Hadrien n’avait pas été rassuré tout d’abord, et dans chacune de ses lettres avait recommandé une amnistie générale, l’expulsion des étrangers, la présence personnelle de Charles, et exprimé la conviction que la cause des rebelles serait gagnée dès que la reine se mettrait à leur tête. Jeanne n’osa ou ne voulut pas. Était-ce scrupule, était-ce manque d’énergie et de résolution ? Il est difficile de le dire aujourd’hui. Élevée dans les préjugés de son époque et de son rang, il lui sembla sans doute inouï que de simples bourgeois s’occupassent des affaires d’état, qui revenaient de droit aux grands.

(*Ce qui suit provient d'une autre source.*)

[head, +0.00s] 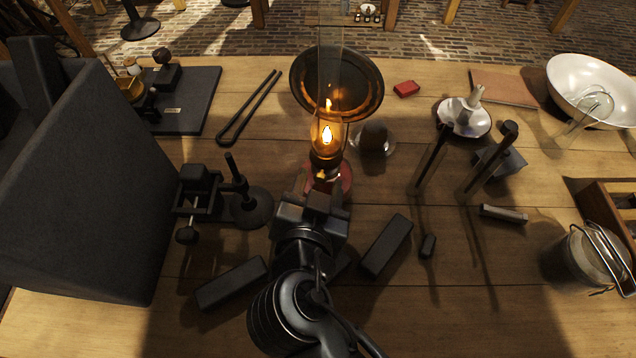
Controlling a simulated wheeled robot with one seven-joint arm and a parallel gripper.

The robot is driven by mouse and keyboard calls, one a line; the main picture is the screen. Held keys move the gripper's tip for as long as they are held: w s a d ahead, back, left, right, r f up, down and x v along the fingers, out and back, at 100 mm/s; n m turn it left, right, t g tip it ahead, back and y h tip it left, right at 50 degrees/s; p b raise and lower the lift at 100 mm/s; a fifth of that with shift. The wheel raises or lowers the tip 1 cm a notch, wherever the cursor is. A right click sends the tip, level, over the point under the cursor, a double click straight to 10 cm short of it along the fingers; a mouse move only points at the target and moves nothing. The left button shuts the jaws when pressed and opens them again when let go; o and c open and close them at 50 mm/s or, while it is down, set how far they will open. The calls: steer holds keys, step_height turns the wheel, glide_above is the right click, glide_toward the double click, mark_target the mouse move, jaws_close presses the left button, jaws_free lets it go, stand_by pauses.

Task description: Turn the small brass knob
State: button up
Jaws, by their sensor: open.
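A lit oil lamp (326,135) with a tall glass chimney stands at the middle of the table, on a red base (345,177). A small brass knob (321,176) shows low on the lamp's front, just beyond my gripper. My gripper (314,190) is open, directly in front of the lamp base, and points away from me toward it. The gap between its fingers is hard to see, and I cannot tell whether a finger touches the knob. The gripper hides part of the lamp's base.
A dark reflector dish (356,70) stands behind the lamp. A dark clamp stand (200,190) is close on the left, beside a large dark box (90,190). Dark blocks (388,245) lie near my arm. A metal pail (590,258) stands at the right. Open tabletop lies at front right.

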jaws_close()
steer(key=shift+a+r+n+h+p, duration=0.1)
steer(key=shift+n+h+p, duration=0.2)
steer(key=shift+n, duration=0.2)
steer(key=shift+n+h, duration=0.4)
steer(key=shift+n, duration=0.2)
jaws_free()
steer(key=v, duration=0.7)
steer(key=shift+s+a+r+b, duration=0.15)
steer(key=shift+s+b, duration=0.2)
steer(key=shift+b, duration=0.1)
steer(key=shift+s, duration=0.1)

Ignorant complètement l’état des partis et les dispositions de Charles à son égard, trompée par les agens secrets d’Hadrien, elle ne se fiait pas complètement aux chefs des comuneros. N’étaient-ce pas des rebelles contre l’autorité légitime ? ne la trompaient-ils point ? pouvait-elle se prêter à n’être qu’un instrument entre les mains des insurgés contre la famille royale ? Elle, si respectueuse pour son père, qui l’avait tant fait souffrir, si fidèle à son indigne époux, ne pouvait guère se résoudre à agir contre son propre fils. « Que personne n’essaie de me brouiller avec mon fils, disait-elle ; ce qui m’appartient est à lui, et il aura soin du bien du royaume. » M. Bergenroth croit voir dans sa conduite un calcul profond. En refusant catégoriquement au lieu de biaiser et de temporiser, elle aurait fait les affaires des autres prétendans, de la Beltraneja, sa cousine[1], ou de Pedro Giron, le descendant d’Alonzo ; les comuneros se seraient aussitôt adressés à l’un des deux. Il nous semble que ses refus timorés s’expliquent plus naturellement. Abusée depuis quatorze ans, elle était devenue extrêmement méfiante. D’ailleurs des messagers secrets de Charles parvenaient jusqu’à elle, car, comparés aux habiles exécuteurs des volontés impériales, les rebelles étaient bien novices dans l’art de

  1. Jeanne, appelée la Beltraneja parce qu’on la croyait fille adultérine de Beltran de la Cueva, avait été, après la mort de son père putatif, Henri IV de Castille, soutenue comme héritière par une partie de la noblesse. Elle ne mourut qu’en 1533.